One of the wonderful aspects of the many variations of the Guide, from radio to book to computer game and so on, is that the ending is never written in stone. In fact, there is no ending, really. The fifth book of the trilogy was an attempt to destroy all the principal characters once and for all. Basically Douglas Adams was saying he's had enough and has made quite enough money thank you very much and will write no more novels about this without someone sticking his feet in hot coals. As wonderful as all this is, Adam's is simultaneously just as sick of this whole thing as you might suspect, and has admittedly created a monster. He can't really escape it. Disney must have bought him a small country to convince him to even attempt this. If they stay true to the strange but fun roller coaster ride of silliness that the many versions of the Guide have had, while refining and solidifying the actual plot, they can entertain old fan and new arrival alike, and keep the entire franchise of Hitch Hikerness fresh and new.

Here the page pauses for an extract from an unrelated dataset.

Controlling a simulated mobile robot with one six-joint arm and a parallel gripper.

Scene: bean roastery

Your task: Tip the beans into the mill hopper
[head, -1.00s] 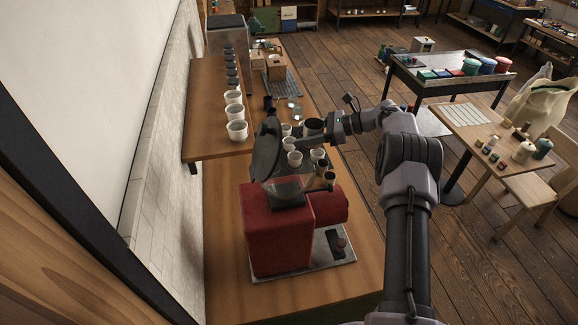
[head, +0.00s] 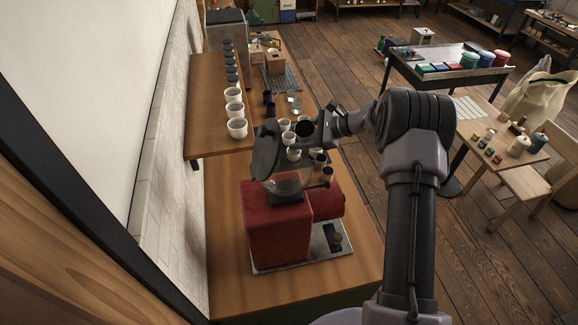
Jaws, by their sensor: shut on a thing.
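The red mill (head: 277,228) stands on the near end of the wooden counter. Its clear hopper (head: 284,187) sits on top, with the dark round lid (head: 266,152) standing open behind it. My gripper (head: 313,129) is shut on a dark cup (head: 304,129), held above the counter just beyond and right of the hopper. The cup looks tilted, with its dark mouth turned toward the camera. I cannot make out beans in the cup or in the hopper.
Several small white cups (head: 294,155) stand on the counter behind the mill, below the held cup. Brown-topped containers (head: 327,174) stand close by the mill's right side. A raised shelf (head: 208,118) on the left holds a row of cups. The counter's near end is clear.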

My point, and I do have one, is that the tale CAN work for film, but they can't stick to the original order of the plot elements. For a radio serial that needed a cliffhanger at the end of every episode, it worked brilliantly. For a two hour movie that may or may not see a sequel depending on its success, the tale needs to be re-evaluated, and the first film should focus on the destruction of the Earth, and how the four of them survive the experience. The first film should end in with the four of them being reunited on the Heart Of Gold. Magrathea and the rest of the first novel should be saved for any theoretical sequels.
And if I could get Mickey Mouse on the phone and tell him I would, but he won't return my phone calls. The rat.